Œuvres complètes de Frédéric Ozanam, 3e édition/Volume 11/100

Lecoffre (Œuvres complètes volume 11, 1873p. 537-540).

C
À M. LE MARQUIS DE SALVO.
San Jacopo, 5 mai 1853.

Monsieur le marquis,

Vos aimables reproches me touchent, beaucoup,mais assurément je ne les aurais pas mérités, si j’avais la plume aussi prompte que le cœur, si mes pensées qui prennent si souvent le chemin de la rue d’Angoulême savaient se transformer en route et vous arriver sur les ailes blanches d’une lettre. Mais, hélas ! ces pauvres pensées ont perdu leurs ailes, si elles en eurent jamais, et l’inaction appesantit mon esprit et ma main. Le peu de verve qui me restait, je l’ai épuisé avec Ampère, ayant intérêt en sa qualité d’académicien de lui faire croire que je n’étais pas tout à fait descendu au rang des brutes. En même temps j’ai épuisé avec lui tous mes sujets ; je lui ai conté Burgos, je lui ai dit mes impressions de Florence et de Pise ; mes voyages s’étant arrêtés là, je ne puis pas faire sortir de terre une ville nouvelle pour la décrire à mes amis. Il faut donc qu’ils me compatissent et qu’ils me permettent un silence utile à mon amour-propre autant qu’à ma santé, ou plutôt, votre jalousie me fait beaucoup d’honneur. Mais je vous respecte trop pour me permettre de vous écrire les fantaisies qu’une vieille familiarité me permet avec notre aventurier des deux mondes. Cependant si tout de bon vous voulez un récit, vous allez l’avoir non pas de Rome ou de Milan, mais de Saint-Jacques. Malheureusement ce n’est pas Saint-Jacques de Compostelle.
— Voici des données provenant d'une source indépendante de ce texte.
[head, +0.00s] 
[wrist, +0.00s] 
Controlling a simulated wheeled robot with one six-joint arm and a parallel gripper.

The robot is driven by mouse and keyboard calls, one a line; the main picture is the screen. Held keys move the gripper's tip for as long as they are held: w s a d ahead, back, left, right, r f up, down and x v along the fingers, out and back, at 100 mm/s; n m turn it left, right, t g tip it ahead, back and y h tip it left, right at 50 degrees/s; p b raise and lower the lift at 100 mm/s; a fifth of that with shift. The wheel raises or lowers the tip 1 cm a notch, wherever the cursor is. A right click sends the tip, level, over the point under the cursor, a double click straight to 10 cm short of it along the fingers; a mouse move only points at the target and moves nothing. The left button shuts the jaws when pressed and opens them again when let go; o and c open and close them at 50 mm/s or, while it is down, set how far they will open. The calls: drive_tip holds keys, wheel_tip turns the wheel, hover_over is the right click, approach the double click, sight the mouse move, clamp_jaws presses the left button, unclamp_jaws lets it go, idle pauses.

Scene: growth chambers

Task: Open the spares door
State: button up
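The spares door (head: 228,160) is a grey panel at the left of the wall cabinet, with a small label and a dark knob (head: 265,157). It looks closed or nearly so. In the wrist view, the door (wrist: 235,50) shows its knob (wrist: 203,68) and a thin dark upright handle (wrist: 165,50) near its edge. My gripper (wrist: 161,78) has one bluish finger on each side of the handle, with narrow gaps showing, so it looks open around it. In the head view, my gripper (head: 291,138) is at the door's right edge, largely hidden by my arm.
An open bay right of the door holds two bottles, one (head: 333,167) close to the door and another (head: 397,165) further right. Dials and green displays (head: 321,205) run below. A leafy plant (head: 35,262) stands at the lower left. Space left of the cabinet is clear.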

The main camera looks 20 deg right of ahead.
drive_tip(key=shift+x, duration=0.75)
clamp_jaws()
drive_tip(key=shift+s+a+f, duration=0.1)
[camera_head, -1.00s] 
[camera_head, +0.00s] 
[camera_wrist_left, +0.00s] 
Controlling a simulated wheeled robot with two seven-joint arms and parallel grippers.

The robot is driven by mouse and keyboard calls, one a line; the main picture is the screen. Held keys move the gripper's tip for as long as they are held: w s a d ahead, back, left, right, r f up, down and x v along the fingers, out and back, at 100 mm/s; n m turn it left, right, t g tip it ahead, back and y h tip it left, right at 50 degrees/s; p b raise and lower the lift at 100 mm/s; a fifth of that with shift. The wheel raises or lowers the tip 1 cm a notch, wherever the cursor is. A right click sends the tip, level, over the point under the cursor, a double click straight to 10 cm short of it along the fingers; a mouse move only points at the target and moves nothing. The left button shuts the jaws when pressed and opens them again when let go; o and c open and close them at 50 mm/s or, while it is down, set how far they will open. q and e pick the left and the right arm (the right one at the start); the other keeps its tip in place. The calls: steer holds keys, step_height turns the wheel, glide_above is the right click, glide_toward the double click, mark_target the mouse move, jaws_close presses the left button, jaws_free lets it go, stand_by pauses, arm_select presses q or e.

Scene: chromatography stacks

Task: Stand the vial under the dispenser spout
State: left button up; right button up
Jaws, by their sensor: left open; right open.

Madame Ozanam a la singulière idée d’écrire sous une vignette du Campo Santo. Je crains que vous ne preniez cela pour une lettre de faire-part, et je me hâte de protester. Assurément à Pise, j’ai eu des jours assez mauvais pour rêver un prochain repos sous les dalles de marbre de ce beau lieu, et peut-être aurais-je trouvé assez de protecteurs pour obtenir une petite place en échange de l’amour que je porte à l’Italie et à son poète souverain.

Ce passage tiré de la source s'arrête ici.